A while ago in New York a small third-party fusion voting party was formed with the help of the unions. The Working Families Party has gone on to expand into several other states and it has worked hard to advance the cause of liberal and progressive leaders, especially those devoted to ending lopsided trade agreements that have hurt union manufacturing in the United States.
My first experience with WFP organizing efforts came during a special election in the winter of 2008. Longtime Republican State Senator Jim Wright had left his seat in New York’s 48th State Senate District and local Assemblyman Darrel Aubertine ran for the seat in the special election held that February. The WFP and their organizers helped to win that election for Senator Aubertine, and helped him win re-election in the fall of 2008. That was the first time that my local State Senator had been a Democrat since before the Civil War. It was big news, but the WFP and local Democrats did a lot more grass roots organizing than typically happens in local races. Of course a lot of money was also spent on advertising to secure the victory for Senator Aubertine, too, but more people were holding signs near polling stations in the snow that February than I can ever remember.
Senator Aubertine didn’t hold the seat long, he lost the 2010 election to Republican Patty Ritchie and she has held the seat ever since, but he defeated the son of former longtime State Senator H. Douglas Barclay, Assemblyman Will Barclay, a partner in major Upstate New York law firm Hiscock & Barclay and an heir to a sizable interest in Key Bank if I understand the family history correctly during that Special Election and it shocked New York. The farmer turned Town Councilman, turned County Legislator, turned Assemblyman turned State Senator was not supposed to win the race against Barclay. He definitely was not supposed to win the re-election in the fall of 2008, but the WFP organizers worked very hard to win that seat for the Democrats because they wanted a Democratic State Senate.
By the fall of 2010, the WFP had bigger fish to fry in the North Country of New York State.
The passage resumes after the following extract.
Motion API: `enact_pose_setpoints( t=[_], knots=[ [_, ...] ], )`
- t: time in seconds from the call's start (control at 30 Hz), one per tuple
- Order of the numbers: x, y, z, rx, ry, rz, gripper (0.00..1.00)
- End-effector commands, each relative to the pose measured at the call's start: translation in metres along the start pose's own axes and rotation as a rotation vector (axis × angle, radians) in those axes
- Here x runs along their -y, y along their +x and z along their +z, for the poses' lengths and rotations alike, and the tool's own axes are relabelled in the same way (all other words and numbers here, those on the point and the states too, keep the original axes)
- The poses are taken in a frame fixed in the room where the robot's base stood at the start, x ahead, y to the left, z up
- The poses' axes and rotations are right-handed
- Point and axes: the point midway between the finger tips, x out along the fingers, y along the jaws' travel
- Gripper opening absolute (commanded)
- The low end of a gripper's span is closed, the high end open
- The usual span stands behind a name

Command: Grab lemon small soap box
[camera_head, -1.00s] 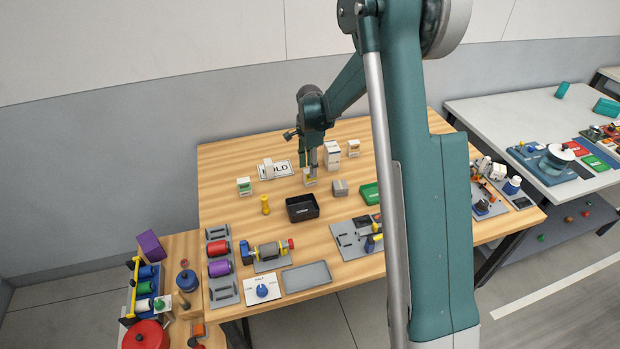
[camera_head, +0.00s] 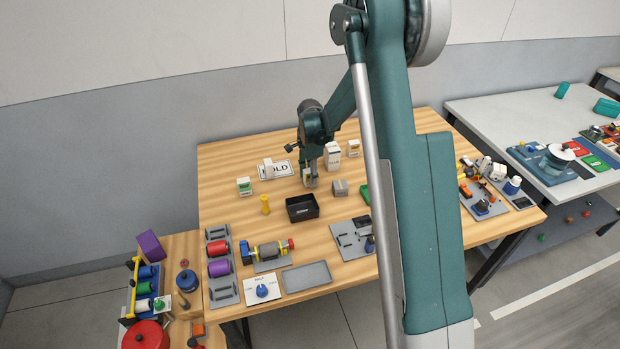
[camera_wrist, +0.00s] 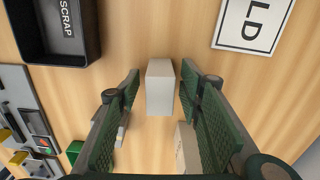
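A small white box with a yellowish label (camera_head: 308,173), which looks like the lemon soap box, stands on the wooden table, partly hidden by my gripper (camera_head: 310,180). In the wrist view, the plain white top of the box (camera_wrist: 160,88) lies between the two green-padded fingers of my gripper (camera_wrist: 160,73). The fingers are open, with a gap of bare wood on each side of the box. The label cannot be seen from the wrist.
A black SCRAP bin (camera_head: 301,208) and a grey block (camera_head: 340,188) stand nearby. A HOLD sign (camera_head: 282,169) with a white box is to the left. A green-labelled box (camera_head: 244,187), a taller white box (camera_head: 332,155) and an orange-labelled box (camera_head: 353,148) stand around.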

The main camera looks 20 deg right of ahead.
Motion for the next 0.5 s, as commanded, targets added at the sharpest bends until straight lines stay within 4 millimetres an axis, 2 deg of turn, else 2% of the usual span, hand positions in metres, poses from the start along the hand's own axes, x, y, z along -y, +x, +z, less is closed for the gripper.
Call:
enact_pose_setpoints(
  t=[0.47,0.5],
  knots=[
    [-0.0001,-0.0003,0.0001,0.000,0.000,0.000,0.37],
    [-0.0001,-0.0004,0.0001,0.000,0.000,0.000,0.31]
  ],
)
In 2009, President Obama had appointed Republican Congressman John McHugh Secretary of the Army from New York’s 23rd Congressional District -now New York’s 21st Congressional District- and a special election was held in November 2009 to replace the Congressman. The WFP organized hard, and a lot of money was spent on advertising in the race. The day after the election the first Democratic Congressman in New York’s 23rd Congressional District since the Civil War was headed to Washington where he was sworn in and became the deciding vote on the Affordable Care Act. Rep. Bill Owens first vote in the US House of Representatives was the winning vote for the Affordable Care Act.
I guess that explains how a freshman Representative becomes a member of the House Appropriations Committee. The President of the United States actually owed him a favor. In the fall of 2010, the WFP worked hard to get Bill Owens re-elected, and he won his hard fought re-election in a second three way race against a Conservative and a Republican. In the fall of 2012, Owens won re-election a second time more easily than his previous contests. He retired from Congress in 2014 and was replaced in 2014 by Republican Congresswoman Elise Stefanik.
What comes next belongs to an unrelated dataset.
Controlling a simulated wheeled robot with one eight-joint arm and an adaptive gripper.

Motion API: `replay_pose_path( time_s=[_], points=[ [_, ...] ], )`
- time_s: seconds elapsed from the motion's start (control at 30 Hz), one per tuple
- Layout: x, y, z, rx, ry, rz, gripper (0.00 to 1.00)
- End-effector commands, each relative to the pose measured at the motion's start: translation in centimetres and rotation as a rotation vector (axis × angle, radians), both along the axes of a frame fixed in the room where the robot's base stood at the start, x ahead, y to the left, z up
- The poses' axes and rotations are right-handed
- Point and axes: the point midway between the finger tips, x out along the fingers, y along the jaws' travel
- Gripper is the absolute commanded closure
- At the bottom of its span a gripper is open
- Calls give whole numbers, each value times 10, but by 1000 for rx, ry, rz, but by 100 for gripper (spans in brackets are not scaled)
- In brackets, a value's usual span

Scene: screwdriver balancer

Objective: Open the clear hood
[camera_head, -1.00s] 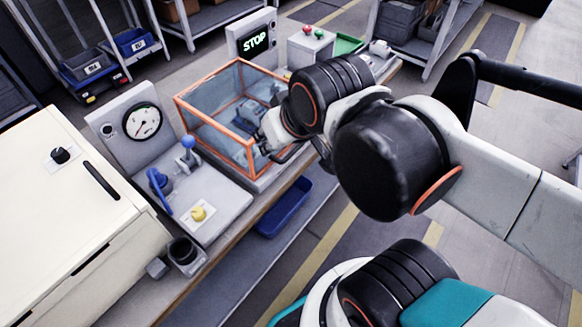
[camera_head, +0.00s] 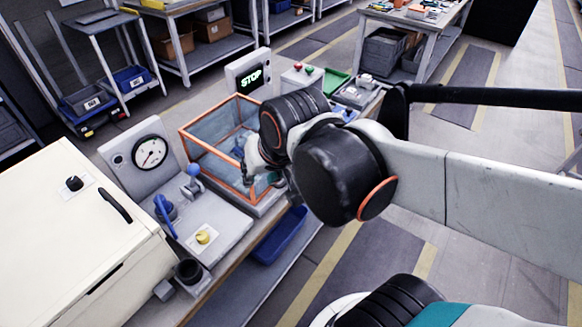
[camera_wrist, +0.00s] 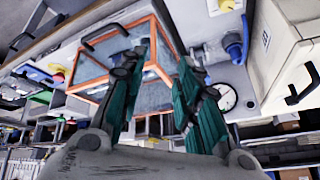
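The clear hood (camera_head: 207,163) is a see-through box with orange edges, and it looks shut on its grey base. In the wrist view the hood (camera_wrist: 88,69) shows at the upper left, with a dark bar handle (camera_wrist: 105,34) on its front. My gripper (camera_head: 262,184) is at the hood's front right side in the head view, partly hidden by my arm. In the wrist view my gripper (camera_wrist: 160,63) has its two teal fingers apart with nothing between them. The handle lies beyond the left finger, apart from it. My arm hides the hood's right side.
Left of the hood stands a panel with a gauge (camera_head: 150,152), a blue-knobbed lever (camera_head: 193,171) and a yellow knob (camera_head: 203,237). A blue bin (camera_head: 280,236) sits below the bench edge. Open floor lies to the right.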

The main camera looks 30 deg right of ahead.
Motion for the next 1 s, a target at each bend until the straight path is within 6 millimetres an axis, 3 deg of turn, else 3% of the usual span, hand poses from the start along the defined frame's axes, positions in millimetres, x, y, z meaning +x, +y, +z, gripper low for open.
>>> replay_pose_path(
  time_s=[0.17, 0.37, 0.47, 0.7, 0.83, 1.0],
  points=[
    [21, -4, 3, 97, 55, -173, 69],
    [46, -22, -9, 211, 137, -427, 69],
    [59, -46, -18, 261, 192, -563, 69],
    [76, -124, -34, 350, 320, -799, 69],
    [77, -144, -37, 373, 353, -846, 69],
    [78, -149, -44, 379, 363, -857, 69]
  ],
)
In 2014 here in New York there was a bit of a dust-up over the Working Families Party’s endorsement and nomination for Governor. Governor Cuomo got the nod, but a large part of the WFP wanted to endorse upstart candidate Zephyr Teachout. Teachout went on to run a solid primary campaign against Governor Cuomo, and managed to win many counties in Upstate New York, despite a massive funding disadvantage.
The WFP supported Bill De Blasio in his race for Mayor of New York City, and returned the job to Democratic Party control. Earlier this year the Working Families Party endorsed Senator Sander’s campaign for President and has been actively supporting his campaign efforts in states where the party is active.
It hasn’t been given a lot of attention, but the Working Families Party is going to be helping secure the nomination for the most progressive candidate in the Democratic race in New York next month, and the WFP has helped do the impossible at least twice before in my own very Republican part of New York State. The WFP is currently supporting Zephyr Teachout in her run for Congress in New York’s 19th Congressional District. The WFP of Michigan was working hard to help secure the Sanders victory there yesterday.
If the WFP’s work in local races here in New York State has taught me anything, it has taught me that if I were Secretary Clinton, I would be very concerned about the effort that the WFP will put forward to help secure the Democratic Party nomination by winning New York State for Senator Bernie Sanders. They are his greatest secret weapon.
For clarification, the WFP is a major organizing advantage in New York.